Dataset excerpt:
BEGIN
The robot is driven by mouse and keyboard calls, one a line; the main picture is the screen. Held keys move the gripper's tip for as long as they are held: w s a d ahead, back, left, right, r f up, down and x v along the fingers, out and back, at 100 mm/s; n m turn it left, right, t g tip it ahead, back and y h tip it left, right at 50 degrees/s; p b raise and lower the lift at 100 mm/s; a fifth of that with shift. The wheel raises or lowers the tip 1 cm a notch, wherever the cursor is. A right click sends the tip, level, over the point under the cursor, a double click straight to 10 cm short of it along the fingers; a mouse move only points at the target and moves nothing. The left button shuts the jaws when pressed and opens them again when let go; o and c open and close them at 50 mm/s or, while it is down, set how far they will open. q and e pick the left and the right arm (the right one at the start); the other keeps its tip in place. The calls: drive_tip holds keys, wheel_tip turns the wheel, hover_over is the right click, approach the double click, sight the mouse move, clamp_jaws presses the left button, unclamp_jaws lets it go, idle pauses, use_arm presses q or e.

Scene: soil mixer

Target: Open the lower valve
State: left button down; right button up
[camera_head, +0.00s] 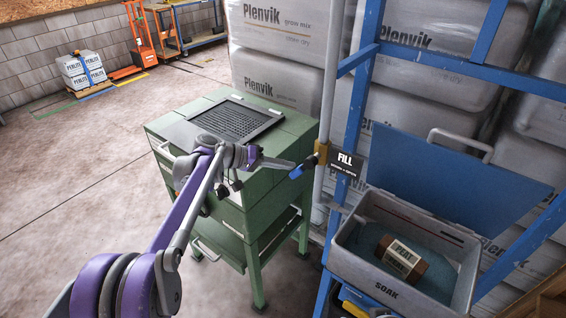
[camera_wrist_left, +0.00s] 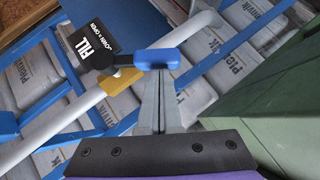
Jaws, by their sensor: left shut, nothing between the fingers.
END
What you will do:
Read the data above and count the lines that include "nothing". Answer only with the count.

Written response:
2